The Emerging Paradigm Shift in Social Work - in the Context of the Current Reforms of European Social Work Education

Sigrún Júlíusdóttir

Abstract

The century-old profession of social work has been characterized, among other things, by ideological commitment and political alertness. However, it has also been accompanied by diverging positions and professional invisibility. This has been perceived as both a strength and a weakness for social workers among other traditional helping professions — of which most are now academic or striving for that.

It is argued here that social work is about to change its position, developing from the status of a semi-profession towards maturity and full professionalization.

For contemporary social work, the challenge is thus to reconstruct old experiences and narratives as professional integrity, visibility and power in a qualitative work-through process. The clarification and rethinking of themes such as invisible loyalties, dichotomous thinking, conflictual positions, and incompatible meaning of social work research are highlighted as crucial tasks on the path to professional maturity.

The increasing interest in and acknowledgement of theory and research in education and professional practice is, alongside an increased, although still ambivalent, emphasis on evidence – knowledge – or information-based practice, a sign of an epistemological change. New ways of thinking, whereby theory, practice, and research are viewed as an integrated, continuous interplay, may be defined as a paradigm-shift. This emerging paradigm shift and epistemological change in social work simultaneously implicates an identity transformation, a role shift.
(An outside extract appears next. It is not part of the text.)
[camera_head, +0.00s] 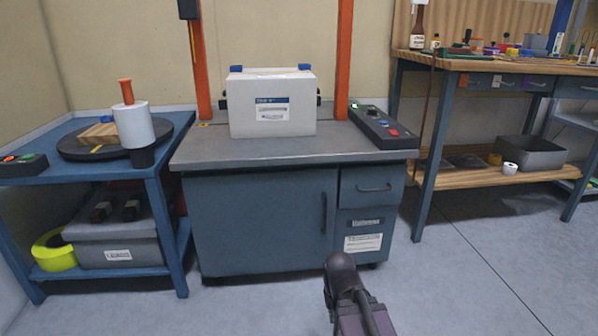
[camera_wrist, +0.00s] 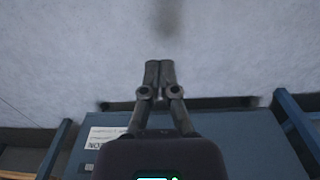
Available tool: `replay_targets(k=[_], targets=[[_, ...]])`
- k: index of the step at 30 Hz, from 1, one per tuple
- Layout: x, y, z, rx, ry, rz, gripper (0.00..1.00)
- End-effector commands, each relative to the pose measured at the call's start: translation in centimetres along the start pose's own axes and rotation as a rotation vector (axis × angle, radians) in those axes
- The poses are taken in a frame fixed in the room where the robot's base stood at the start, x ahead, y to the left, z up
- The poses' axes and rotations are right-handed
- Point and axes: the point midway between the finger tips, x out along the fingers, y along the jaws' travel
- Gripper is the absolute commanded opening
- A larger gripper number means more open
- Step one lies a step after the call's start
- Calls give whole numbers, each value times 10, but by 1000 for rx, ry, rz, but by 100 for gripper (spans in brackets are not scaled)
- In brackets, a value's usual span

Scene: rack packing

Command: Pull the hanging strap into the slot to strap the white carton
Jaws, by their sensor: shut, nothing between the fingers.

Both first- and second-order change are necessary for facilitating developmental changes. First-order change can be achieved by structural reforms or technical interventions. On the other hand, processes of dynamically reconstructed outcomes imply second-order change, meaning that things become qualitatively different from before. The current reform taking place through the Bologna process is an example of this. A case illustration from the University of Iceland is presented where the pros and cons of the reform process are examined.